Stored records
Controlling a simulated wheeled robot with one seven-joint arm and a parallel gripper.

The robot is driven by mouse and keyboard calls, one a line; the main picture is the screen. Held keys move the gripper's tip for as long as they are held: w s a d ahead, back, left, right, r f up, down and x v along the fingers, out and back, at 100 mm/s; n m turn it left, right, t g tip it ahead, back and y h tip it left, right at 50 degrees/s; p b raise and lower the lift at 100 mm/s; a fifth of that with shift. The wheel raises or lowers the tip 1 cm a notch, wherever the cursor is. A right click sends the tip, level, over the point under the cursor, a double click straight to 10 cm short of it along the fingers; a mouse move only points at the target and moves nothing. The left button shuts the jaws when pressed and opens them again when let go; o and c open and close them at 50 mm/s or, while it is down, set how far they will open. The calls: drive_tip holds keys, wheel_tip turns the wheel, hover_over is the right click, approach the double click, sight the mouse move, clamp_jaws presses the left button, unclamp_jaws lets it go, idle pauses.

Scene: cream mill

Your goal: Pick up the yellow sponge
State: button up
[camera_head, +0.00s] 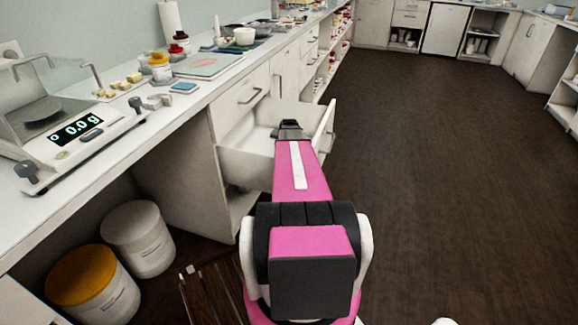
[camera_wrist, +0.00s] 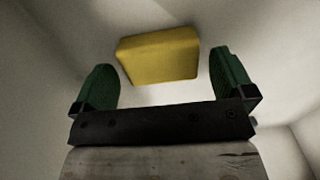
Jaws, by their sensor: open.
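The yellow sponge (camera_wrist: 160,56) is a rounded block in the wrist view, inside a pale drawer. It lies ahead of my gripper (camera_wrist: 163,82), roughly between the lines of its two green-padded fingers. The fingers are spread wide and nothing is between them. Whether the sponge touches the drawer floor all along is hard to tell. In the head view my gripper (camera_head: 290,128) is over the open drawer (camera_head: 245,163), and the sponge is hidden there.
The drawer's front panel (camera_head: 327,128) stands to the right of my arm. A counter (camera_head: 190,98) with a scale (camera_head: 70,130), a blue pad (camera_head: 184,87) and several jars runs along the left. Two buckets, one yellow-lidded (camera_head: 85,275), stand below. The dark floor (camera_head: 450,180) at right is clear.

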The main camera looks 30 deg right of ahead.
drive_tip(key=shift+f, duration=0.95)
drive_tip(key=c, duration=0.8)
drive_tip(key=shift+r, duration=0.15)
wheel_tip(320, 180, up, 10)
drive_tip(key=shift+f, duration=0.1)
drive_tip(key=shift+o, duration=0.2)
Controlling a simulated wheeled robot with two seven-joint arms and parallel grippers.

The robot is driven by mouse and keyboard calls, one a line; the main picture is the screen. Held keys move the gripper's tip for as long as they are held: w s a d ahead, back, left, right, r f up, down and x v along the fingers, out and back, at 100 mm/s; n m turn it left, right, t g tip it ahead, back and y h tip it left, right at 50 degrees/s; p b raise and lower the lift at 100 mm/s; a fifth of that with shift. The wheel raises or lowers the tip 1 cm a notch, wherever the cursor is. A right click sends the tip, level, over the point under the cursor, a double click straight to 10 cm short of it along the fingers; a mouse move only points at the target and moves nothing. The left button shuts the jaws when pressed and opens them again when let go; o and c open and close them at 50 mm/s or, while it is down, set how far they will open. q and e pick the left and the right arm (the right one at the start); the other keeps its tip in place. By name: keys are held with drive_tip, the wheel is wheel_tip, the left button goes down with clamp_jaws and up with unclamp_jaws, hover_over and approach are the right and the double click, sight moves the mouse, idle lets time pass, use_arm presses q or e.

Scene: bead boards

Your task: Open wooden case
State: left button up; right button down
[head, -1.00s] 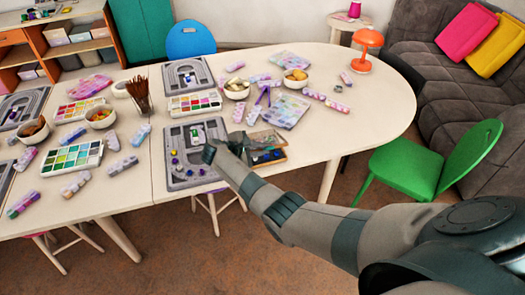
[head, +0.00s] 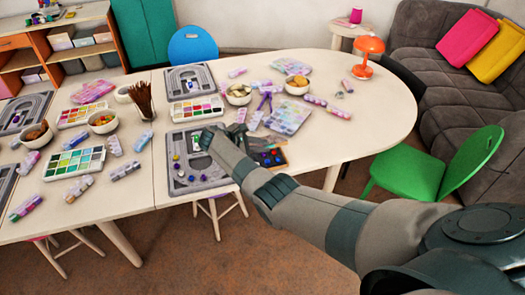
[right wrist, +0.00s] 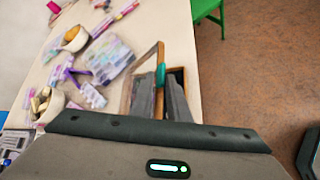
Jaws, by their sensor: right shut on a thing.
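The wooden case (head: 280,163) lies near the table's front edge, just right of a grey bead board. Its dark compartments with small coloured beads show in the head view. In the right wrist view a wooden-framed lid (right wrist: 157,52) stands up at a tilt, with part of the case (right wrist: 181,75) to its right. My right gripper (head: 240,132) is at the lid, left of the compartments. It is shut on the lid; its fingers partly hide the contact. A small green part (right wrist: 160,76) shows between the fingers. My left gripper is not in view.
The grey bead board (head: 185,182) lies directly left of the case. The table's right end is mostly clear. A green chair (head: 430,165) stands to the right.

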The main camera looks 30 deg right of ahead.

What you need to do: Search the records for the word "Your". Copy every line that has it.

Full response:
Your goal: Pick up the yellow sponge
Your task: Open wooden case

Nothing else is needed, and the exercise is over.